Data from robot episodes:
......
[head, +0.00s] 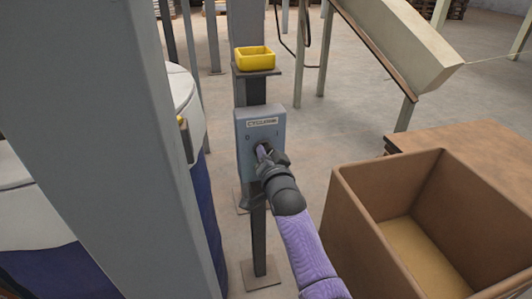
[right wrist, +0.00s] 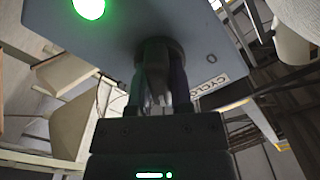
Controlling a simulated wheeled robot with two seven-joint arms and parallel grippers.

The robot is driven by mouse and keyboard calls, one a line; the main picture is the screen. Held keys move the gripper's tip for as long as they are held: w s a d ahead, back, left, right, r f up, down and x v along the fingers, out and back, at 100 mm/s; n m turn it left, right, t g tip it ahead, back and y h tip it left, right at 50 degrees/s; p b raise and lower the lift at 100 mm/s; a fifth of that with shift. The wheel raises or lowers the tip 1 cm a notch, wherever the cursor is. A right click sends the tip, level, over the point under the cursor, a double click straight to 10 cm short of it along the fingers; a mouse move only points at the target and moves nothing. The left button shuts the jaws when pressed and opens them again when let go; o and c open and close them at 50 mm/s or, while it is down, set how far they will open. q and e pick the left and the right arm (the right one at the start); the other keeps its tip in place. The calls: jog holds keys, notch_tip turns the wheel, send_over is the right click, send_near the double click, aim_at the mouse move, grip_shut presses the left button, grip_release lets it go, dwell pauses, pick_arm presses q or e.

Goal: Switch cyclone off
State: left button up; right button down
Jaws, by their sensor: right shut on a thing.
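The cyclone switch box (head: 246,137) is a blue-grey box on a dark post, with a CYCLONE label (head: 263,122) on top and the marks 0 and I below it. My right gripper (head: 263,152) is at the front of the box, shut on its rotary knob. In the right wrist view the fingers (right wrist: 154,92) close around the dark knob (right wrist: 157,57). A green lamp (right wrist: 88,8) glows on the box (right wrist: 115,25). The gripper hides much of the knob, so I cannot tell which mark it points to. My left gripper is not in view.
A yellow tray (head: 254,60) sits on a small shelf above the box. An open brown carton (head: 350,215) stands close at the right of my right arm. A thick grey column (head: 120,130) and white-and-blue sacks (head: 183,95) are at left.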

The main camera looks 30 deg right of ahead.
......
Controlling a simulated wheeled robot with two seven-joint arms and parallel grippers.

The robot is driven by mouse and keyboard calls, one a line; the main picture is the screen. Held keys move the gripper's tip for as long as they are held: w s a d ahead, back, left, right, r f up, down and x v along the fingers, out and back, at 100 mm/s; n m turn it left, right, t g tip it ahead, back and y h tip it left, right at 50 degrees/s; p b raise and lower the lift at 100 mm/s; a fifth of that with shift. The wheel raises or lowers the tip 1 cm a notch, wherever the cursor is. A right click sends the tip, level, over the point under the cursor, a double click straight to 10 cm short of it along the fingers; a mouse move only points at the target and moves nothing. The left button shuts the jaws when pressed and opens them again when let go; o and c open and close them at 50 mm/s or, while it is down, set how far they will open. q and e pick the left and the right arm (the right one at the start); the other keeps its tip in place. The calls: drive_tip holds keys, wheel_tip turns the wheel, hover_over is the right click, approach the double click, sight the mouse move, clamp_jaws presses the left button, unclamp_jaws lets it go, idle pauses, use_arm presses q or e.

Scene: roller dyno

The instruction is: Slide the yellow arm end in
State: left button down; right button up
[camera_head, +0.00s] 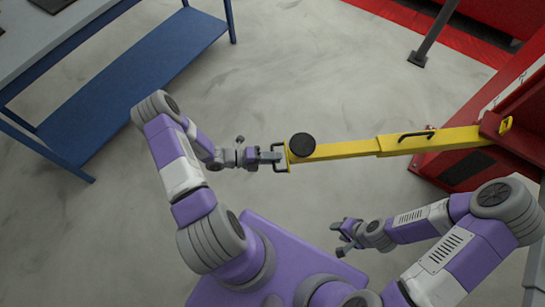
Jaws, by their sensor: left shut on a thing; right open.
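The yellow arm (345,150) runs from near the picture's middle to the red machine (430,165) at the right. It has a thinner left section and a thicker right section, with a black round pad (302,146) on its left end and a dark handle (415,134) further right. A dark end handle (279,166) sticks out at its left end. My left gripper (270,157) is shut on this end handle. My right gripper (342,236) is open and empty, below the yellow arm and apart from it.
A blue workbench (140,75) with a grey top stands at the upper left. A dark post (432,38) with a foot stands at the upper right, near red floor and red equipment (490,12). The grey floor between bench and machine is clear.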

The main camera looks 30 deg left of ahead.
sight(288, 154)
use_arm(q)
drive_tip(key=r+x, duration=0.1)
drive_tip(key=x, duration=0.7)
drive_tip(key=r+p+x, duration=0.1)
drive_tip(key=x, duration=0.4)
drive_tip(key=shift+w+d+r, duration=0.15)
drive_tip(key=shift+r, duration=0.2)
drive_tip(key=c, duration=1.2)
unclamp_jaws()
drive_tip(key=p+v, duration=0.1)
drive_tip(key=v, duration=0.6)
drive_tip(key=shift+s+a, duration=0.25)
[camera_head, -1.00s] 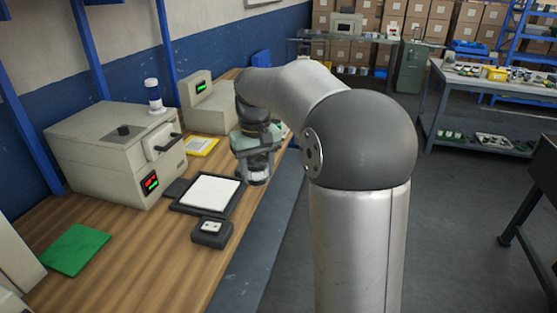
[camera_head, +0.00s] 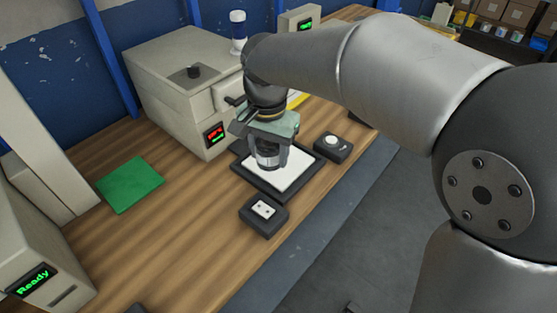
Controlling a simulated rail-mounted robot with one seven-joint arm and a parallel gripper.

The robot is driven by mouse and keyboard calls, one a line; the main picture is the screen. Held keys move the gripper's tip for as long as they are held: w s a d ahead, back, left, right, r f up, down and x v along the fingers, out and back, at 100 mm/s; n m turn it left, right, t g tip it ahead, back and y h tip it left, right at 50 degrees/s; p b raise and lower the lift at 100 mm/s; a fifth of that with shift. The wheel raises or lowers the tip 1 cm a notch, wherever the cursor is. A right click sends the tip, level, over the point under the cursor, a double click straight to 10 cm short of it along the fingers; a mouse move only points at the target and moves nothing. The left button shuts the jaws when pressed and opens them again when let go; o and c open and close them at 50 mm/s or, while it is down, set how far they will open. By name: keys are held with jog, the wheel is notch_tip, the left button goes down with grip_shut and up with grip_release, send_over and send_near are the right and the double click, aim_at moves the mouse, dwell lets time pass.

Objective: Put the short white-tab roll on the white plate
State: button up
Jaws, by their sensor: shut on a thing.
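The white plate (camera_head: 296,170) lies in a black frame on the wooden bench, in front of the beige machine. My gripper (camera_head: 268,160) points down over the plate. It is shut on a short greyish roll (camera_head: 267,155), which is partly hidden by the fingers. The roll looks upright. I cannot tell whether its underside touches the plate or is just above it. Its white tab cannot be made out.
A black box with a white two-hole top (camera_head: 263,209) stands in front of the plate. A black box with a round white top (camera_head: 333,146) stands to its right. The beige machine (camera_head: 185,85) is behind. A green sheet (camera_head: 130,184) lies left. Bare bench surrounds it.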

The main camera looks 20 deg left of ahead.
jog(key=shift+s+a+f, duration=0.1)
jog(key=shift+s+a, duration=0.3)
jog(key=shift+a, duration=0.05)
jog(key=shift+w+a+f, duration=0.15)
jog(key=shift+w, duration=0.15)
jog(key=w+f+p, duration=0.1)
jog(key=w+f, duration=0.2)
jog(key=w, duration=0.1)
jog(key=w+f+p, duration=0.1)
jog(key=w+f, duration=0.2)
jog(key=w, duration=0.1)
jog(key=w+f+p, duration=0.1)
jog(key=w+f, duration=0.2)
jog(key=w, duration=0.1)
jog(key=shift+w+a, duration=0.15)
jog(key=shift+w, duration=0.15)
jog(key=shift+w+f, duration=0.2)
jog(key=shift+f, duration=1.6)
......
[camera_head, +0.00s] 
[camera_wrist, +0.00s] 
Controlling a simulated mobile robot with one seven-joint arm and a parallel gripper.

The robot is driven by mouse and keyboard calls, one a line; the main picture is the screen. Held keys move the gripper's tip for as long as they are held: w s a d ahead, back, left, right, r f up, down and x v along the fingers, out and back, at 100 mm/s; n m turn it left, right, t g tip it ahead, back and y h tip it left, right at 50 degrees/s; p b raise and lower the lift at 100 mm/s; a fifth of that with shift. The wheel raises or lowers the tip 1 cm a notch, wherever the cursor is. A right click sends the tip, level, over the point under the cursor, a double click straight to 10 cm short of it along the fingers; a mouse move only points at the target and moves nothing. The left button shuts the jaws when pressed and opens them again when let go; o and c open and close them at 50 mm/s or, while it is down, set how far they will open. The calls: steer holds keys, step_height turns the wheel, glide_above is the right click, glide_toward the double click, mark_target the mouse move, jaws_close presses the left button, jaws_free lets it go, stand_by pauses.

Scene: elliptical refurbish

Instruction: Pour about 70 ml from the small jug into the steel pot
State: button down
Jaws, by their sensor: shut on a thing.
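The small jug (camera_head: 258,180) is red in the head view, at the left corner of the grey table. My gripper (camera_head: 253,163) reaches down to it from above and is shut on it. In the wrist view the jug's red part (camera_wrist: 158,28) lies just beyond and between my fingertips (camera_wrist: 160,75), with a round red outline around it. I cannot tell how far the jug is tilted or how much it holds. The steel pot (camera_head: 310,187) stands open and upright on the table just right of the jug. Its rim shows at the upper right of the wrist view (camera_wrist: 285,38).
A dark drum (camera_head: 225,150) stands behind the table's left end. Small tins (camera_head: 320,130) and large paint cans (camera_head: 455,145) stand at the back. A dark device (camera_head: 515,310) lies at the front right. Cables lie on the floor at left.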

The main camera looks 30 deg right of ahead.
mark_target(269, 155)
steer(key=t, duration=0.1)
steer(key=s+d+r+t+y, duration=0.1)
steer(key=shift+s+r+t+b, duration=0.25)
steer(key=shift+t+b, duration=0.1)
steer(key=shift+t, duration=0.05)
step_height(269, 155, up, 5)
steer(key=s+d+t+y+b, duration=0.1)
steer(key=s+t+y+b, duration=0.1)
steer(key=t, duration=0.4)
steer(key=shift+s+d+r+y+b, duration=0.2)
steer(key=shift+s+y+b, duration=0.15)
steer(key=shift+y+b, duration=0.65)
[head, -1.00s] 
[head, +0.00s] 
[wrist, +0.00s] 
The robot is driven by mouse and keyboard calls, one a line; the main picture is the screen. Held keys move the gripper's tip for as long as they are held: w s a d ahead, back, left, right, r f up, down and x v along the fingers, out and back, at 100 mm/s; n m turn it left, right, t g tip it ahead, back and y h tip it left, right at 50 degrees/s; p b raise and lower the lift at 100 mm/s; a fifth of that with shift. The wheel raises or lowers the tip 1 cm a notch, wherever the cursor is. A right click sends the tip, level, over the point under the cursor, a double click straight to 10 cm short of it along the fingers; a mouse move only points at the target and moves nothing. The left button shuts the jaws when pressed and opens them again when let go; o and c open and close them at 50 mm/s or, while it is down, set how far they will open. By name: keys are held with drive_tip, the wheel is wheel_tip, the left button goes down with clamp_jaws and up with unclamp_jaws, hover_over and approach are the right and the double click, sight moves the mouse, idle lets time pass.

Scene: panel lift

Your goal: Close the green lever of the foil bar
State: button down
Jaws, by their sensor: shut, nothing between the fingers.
......
→ Aim of the exercise
Begin at the line that has "Goal: Switch cyclone off", stop after the line that has "State: left button up; right button down", and repeat exactly those lines, nothing more.

→ Exercise result
Goal: Switch cyclone off
State: left button up; right button down

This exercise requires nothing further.